### Your task
Tally the lines containing the word "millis" and give the total alone.

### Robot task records
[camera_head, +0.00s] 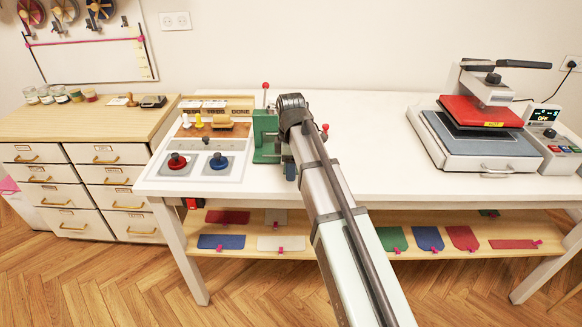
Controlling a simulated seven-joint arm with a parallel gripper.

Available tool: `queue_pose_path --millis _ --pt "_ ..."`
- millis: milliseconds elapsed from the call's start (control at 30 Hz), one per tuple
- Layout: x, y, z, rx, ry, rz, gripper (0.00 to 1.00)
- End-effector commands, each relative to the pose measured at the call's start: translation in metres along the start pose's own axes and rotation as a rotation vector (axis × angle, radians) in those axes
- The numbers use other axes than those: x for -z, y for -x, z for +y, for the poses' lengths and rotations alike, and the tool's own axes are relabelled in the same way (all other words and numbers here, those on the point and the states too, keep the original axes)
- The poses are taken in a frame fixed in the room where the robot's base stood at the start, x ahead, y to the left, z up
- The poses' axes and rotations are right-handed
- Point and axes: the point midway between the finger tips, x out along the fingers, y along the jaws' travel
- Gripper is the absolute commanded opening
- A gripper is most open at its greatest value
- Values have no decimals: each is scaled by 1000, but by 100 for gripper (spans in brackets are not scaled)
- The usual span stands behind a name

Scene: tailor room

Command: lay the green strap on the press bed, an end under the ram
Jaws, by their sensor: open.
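A small green press (264,135) with a red-knobbed lever stands on the white table, left of and partly behind my arm. Its bed and the space under its ram are mostly covered by my arm, so I cannot tell whether anything lies there. A green piece with a pointed end (391,240) lies on the lower shelf, right of my arm. I cannot tell which is the strap. My gripper is hidden behind my wrist and forearm, close to the green press.
A heat press (480,158) with a red upper plate stands at the table's right. A panel with red and blue knobs (202,165) sits left of the green press. Flat coloured pieces lie on the lower shelf (345,222). The white tabletop (372,135) between the presses is clear.

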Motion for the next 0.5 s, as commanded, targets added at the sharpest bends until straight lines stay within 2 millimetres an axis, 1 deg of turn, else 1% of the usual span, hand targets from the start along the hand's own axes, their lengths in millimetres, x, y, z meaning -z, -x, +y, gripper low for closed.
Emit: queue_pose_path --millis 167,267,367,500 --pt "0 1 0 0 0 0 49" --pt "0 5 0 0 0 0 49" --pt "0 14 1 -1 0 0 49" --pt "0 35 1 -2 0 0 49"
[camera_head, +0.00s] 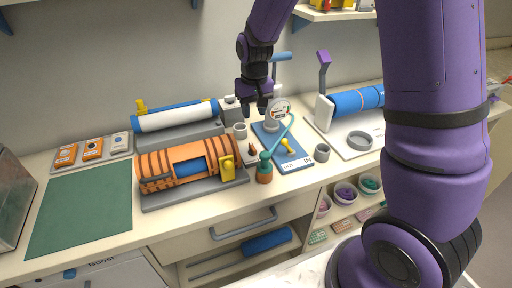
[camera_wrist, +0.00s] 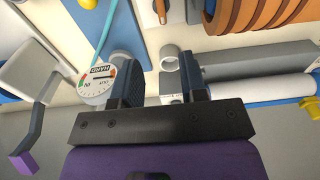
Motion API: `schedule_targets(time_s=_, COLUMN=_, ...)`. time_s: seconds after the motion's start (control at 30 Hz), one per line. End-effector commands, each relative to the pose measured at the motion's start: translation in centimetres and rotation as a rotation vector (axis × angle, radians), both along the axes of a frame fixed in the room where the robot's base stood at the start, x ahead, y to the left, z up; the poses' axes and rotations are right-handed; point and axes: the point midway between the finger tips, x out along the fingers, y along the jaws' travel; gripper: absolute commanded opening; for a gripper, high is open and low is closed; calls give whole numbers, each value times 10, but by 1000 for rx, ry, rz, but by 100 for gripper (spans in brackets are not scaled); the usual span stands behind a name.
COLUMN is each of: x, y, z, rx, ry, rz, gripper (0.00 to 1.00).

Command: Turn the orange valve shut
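A small orange-red part that looks like the valve (camera_head: 252,148) stands on the counter, between the orange ribbed roll and the blue board. In the wrist view the valve (camera_wrist: 161,10) is at the top edge, partly cut off. My gripper (camera_head: 257,106) hangs above and behind it, beside the gauge, with clear space between. In the wrist view my gripper (camera_wrist: 159,68) has its two fingers apart with nothing held between them. The round gauge (camera_head: 280,108) stands on the blue board (camera_head: 297,164); its dial (camera_wrist: 100,80) shows beside the left finger in the wrist view.
A grey cup (camera_head: 240,130) stands near the valve. The ribbed roll (camera_head: 184,162) stands left. The green mat (camera_head: 82,211) is bare.

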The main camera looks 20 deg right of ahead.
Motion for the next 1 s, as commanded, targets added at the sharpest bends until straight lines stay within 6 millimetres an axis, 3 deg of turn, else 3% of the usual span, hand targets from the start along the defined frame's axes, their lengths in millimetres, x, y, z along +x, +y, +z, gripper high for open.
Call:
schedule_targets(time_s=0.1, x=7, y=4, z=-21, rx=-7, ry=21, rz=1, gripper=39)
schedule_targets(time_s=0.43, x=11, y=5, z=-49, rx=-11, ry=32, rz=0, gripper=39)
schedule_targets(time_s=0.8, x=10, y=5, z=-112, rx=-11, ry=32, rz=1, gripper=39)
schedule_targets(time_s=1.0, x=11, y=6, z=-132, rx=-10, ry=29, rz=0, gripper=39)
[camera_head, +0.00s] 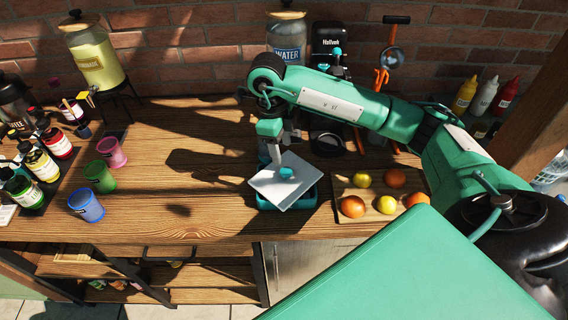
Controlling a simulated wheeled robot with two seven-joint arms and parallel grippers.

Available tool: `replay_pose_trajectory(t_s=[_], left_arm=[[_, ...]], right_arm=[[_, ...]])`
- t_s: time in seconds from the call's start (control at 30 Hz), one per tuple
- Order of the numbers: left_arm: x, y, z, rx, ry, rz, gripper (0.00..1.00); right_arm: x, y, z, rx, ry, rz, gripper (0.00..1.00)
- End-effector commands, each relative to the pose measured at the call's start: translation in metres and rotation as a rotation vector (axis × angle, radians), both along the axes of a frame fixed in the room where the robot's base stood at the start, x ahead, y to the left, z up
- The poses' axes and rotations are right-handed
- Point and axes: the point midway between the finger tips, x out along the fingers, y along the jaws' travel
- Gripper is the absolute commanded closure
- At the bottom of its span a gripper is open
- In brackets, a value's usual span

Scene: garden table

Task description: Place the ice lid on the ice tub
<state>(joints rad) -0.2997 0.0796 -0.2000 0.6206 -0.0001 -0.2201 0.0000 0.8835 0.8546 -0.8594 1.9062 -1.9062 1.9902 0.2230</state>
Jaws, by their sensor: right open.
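The ice lid (298,192), a pale flat square with a teal knob at its middle, lies over the teal ice tub (309,202). The lid looks skewed and tilted against the tub, and most of the tub is hidden under it. I cannot tell how much of the lid touches the rim. My right gripper (279,158) is open, pointing down just above and behind the lid, close to the knob. My left gripper is out of view.
A board with oranges and lemons (383,203) lies right of the tub. Pink, green and blue cups (87,206) and bottles stand at the left. A water dispenser (286,38) stands behind my right arm. The wooden table (185,190) is clear left of the tub.

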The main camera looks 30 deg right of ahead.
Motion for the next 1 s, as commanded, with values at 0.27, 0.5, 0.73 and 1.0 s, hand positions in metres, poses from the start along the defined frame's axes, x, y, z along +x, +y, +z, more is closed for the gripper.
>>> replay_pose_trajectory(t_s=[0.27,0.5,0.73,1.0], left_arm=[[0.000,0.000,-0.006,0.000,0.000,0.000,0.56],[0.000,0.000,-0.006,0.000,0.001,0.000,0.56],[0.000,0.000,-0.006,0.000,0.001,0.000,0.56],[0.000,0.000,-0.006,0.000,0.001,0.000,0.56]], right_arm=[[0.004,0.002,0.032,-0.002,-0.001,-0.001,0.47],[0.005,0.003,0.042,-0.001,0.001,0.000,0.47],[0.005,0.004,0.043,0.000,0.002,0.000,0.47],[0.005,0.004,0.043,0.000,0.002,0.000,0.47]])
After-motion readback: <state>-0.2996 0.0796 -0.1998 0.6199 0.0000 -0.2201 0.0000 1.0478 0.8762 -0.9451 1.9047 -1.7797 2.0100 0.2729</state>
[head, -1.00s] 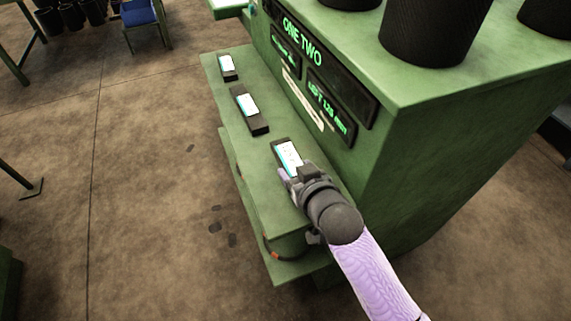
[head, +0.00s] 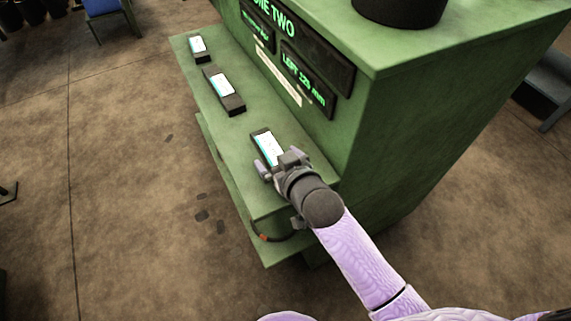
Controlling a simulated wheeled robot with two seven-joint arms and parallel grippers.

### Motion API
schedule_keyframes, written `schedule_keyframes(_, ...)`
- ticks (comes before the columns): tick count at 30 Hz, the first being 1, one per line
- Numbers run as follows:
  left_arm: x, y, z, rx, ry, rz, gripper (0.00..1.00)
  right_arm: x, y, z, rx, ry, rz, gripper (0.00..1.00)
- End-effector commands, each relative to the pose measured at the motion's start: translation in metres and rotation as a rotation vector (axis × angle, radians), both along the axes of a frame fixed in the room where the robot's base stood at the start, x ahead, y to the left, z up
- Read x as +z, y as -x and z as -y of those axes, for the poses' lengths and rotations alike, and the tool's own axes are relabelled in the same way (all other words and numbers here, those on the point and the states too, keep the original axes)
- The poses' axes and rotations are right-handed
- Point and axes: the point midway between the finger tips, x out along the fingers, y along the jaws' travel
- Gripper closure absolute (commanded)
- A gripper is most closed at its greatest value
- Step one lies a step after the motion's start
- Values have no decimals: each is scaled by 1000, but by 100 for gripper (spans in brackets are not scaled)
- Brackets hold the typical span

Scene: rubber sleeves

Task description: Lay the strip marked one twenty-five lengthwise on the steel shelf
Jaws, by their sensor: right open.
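Three dark strips with white and cyan labels lie in a row on the green ledge (head: 242,140). The far strip (head: 197,48) is the smallest, the middle strip (head: 228,97) is longer, and the near strip (head: 265,144) lies at my right gripper. The print on the labels is too small to read. My right gripper (head: 275,163) is open, with its fingers on either side of the near strip's lower end; I cannot tell whether they touch it. My left gripper is not in view. I cannot identify the steel shelf.
The ledge runs along a green cabinet (head: 400,150) with dark display panels reading "LEFT 125 mm" (head: 307,80). A black cylinder (head: 400,8) stands on top. A grey stepped object (head: 546,98) is at the right. A cable (head: 268,237) hangs below the ledge.

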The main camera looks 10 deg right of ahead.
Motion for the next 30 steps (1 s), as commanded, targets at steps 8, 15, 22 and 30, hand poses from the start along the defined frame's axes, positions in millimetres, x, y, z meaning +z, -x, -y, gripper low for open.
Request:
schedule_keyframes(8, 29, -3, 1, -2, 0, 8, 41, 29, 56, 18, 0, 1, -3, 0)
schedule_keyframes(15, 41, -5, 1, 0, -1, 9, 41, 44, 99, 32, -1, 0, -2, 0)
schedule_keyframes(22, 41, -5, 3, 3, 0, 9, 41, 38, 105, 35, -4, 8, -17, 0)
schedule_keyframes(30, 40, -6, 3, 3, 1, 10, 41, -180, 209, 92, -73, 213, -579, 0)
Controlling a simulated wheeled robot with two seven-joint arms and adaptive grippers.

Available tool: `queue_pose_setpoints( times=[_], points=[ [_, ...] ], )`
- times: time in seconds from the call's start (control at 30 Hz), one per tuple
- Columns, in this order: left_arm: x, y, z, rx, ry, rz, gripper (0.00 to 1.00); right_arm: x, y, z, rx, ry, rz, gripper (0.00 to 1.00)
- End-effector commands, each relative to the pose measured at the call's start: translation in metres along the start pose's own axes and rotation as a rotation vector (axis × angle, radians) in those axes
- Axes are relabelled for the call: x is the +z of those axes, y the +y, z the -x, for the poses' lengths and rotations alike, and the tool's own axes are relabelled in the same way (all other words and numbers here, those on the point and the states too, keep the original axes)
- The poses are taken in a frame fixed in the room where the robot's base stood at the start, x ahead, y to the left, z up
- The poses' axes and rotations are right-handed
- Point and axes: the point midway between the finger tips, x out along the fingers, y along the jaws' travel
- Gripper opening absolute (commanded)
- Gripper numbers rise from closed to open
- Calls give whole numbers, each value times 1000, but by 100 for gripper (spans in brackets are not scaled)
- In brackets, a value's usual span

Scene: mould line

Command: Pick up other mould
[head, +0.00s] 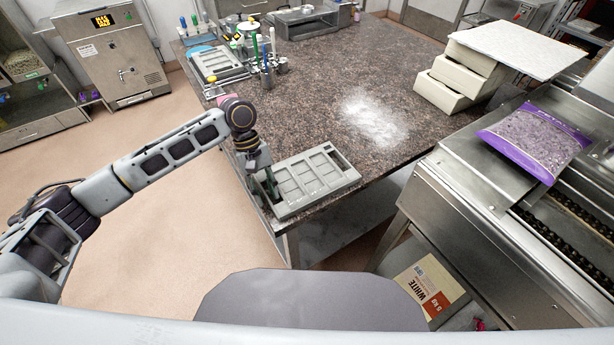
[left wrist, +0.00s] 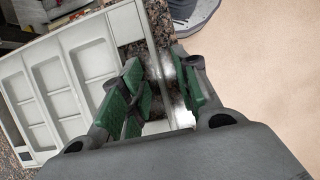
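A pale grey mould (head: 318,176) with several rectangular pockets lies flat on the near corner of the granite table. My left gripper (head: 262,182) points down at its left end. In the left wrist view, the mould (left wrist: 92,62) fills the left side, and my left gripper's green finger pads (left wrist: 163,92) stand on either side of its end rim. A gap shows between the pads, so the gripper looks open around the rim. A second, similar mould (head: 222,66) lies at the far left of the table. My right gripper is not in view.
Flour dust (head: 374,118) lies mid-table on otherwise clear granite (head: 310,90). Bottles and tools (head: 262,62) stand near the second mould. Stacked cream boxes (head: 460,78) stand at the right. A purple bag (head: 535,138) lies on the steel machine (head: 470,185).

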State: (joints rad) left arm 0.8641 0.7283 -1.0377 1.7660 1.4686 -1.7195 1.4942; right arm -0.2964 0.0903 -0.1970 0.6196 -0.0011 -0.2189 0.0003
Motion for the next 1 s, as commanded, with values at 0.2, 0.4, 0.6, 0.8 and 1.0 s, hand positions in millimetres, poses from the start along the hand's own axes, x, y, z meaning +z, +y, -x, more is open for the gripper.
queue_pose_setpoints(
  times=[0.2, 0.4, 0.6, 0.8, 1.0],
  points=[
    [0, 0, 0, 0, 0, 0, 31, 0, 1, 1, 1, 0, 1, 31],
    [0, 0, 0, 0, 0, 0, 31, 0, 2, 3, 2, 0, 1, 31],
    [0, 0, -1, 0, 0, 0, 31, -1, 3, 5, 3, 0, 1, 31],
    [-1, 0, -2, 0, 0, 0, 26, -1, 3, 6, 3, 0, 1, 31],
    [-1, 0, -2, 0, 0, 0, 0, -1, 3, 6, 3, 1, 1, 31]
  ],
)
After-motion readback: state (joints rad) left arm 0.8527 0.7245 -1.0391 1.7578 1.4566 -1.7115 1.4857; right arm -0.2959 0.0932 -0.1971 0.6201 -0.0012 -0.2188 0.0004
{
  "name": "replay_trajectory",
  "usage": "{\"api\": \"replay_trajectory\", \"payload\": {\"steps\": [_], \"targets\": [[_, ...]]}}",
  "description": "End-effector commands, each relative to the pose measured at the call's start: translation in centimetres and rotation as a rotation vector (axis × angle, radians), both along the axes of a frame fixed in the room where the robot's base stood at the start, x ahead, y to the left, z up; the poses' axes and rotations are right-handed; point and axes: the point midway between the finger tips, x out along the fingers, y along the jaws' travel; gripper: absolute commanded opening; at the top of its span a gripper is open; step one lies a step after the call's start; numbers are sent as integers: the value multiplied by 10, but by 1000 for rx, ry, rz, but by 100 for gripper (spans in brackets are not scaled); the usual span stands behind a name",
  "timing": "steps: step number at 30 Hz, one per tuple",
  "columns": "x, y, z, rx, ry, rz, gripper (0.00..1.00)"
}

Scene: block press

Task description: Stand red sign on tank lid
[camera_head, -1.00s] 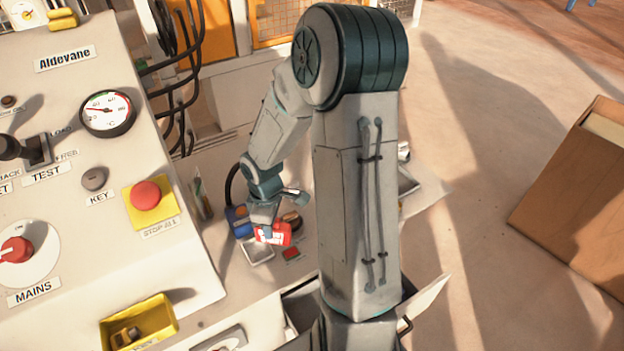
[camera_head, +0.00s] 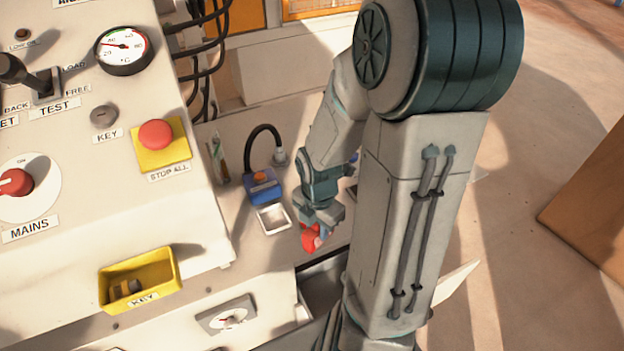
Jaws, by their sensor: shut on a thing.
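My gripper (camera_head: 322,226) is shut on the red sign (camera_head: 308,238), which hangs below the wrist over the bench, right of a small shallow metal tray. The sign is partly covered by the fingers, and its face cannot be read. A blue box (camera_head: 263,190) with an orange top and a black hose stands on the bench behind the metal tray, left of my gripper. I cannot tell whether it is the tank; no lid is clearly identifiable. My arm hides part of the bench on the right.
The sloping control panel (camera_head: 75,190) fills the left, with a red stop button (camera_head: 156,134) and a yellow key bin (camera_head: 140,280) near its lower edge. The metal tray (camera_head: 273,219) lies in front of the blue box. A wooden box (camera_head: 595,205) stands at right.

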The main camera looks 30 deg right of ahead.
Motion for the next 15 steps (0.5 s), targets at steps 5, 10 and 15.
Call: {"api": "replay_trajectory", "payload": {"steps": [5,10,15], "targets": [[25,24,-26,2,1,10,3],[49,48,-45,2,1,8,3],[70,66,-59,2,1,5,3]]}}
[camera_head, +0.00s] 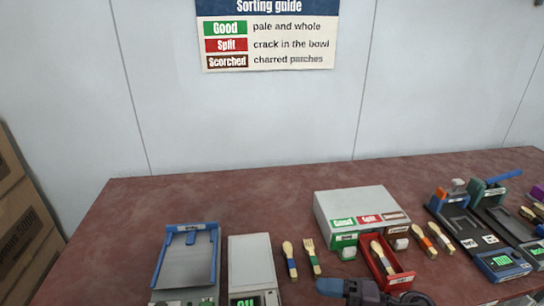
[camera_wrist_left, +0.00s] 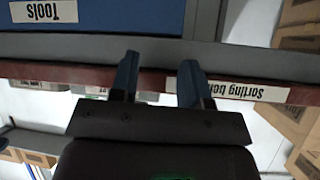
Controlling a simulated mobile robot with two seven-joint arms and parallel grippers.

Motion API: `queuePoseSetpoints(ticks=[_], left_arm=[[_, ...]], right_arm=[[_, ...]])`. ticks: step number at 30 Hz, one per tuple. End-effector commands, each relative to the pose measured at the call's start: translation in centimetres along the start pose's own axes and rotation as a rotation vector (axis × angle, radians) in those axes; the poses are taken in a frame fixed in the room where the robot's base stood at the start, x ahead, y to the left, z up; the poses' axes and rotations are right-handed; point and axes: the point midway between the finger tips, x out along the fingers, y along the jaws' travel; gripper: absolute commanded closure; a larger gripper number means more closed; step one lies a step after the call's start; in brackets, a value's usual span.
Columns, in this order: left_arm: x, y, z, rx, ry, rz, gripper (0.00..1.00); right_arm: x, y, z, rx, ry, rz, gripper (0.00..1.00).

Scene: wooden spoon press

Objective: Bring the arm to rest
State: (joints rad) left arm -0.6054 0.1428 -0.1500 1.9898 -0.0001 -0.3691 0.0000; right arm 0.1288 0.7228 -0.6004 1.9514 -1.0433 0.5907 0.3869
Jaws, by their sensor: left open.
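My left gripper (camera_wrist_left: 158,85) shows in the left wrist view with its two dark blue fingers apart and nothing between them. A red bench edge and a "Sorting bench" label (camera_wrist_left: 228,85) show behind the fingers, upside down. The fingers look clear of it, but the gap is hard to judge.
The red-brown bench (camera_head: 130,215) holds a blue-framed tray (camera_head: 188,265), a grey device (camera_head: 252,262), wooden utensils (camera_head: 289,260), a grey sorting box (camera_head: 355,203), a red bin (camera_head: 402,282) and fixtures at right. A blue "Tools" panel (camera_wrist_left: 110,14) shows in the wrist view. The bench's back left is clear.

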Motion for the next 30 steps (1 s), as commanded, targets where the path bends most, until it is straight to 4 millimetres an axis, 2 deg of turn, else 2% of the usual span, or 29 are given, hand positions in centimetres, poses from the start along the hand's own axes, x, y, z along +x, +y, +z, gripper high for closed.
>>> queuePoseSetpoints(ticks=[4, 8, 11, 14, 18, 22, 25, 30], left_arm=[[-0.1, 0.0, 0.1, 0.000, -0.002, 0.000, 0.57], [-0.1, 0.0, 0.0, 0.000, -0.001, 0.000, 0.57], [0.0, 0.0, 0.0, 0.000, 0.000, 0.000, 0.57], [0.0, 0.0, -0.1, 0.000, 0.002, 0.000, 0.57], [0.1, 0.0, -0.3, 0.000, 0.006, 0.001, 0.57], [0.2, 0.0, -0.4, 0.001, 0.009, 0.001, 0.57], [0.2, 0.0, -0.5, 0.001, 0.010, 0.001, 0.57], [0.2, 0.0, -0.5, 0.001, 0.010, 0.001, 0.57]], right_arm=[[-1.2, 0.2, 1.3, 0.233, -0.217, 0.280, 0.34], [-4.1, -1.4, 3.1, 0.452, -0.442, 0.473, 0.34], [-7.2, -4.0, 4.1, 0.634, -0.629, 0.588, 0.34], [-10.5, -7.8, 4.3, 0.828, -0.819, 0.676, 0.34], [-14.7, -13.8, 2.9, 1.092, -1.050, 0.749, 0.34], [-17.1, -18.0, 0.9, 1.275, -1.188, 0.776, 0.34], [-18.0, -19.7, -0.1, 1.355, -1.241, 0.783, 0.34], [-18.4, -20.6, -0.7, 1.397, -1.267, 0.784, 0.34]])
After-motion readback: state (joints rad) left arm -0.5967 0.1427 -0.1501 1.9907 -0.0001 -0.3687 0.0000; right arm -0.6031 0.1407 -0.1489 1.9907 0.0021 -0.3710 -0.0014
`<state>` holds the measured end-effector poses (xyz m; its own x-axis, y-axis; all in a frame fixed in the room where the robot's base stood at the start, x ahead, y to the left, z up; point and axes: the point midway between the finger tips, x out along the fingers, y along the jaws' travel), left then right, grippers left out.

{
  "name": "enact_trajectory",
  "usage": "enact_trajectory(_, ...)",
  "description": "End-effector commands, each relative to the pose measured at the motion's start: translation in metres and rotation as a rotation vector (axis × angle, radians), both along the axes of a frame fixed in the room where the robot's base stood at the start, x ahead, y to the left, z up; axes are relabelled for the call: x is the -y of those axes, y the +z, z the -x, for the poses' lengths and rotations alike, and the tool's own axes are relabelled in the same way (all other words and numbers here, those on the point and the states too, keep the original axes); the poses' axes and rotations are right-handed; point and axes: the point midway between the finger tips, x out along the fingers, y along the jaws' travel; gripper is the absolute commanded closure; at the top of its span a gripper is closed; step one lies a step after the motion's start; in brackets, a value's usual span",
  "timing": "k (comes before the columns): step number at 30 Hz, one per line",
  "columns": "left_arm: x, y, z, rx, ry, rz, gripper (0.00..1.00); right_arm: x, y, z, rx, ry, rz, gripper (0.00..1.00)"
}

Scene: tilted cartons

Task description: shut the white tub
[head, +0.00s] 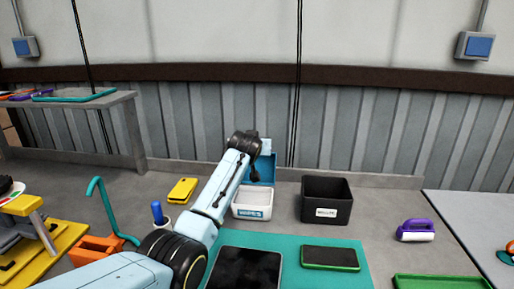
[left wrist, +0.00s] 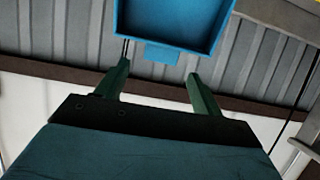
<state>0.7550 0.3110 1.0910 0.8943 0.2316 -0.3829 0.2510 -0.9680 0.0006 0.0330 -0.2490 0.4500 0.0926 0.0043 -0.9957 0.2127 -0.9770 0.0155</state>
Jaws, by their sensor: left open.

### Correct result
3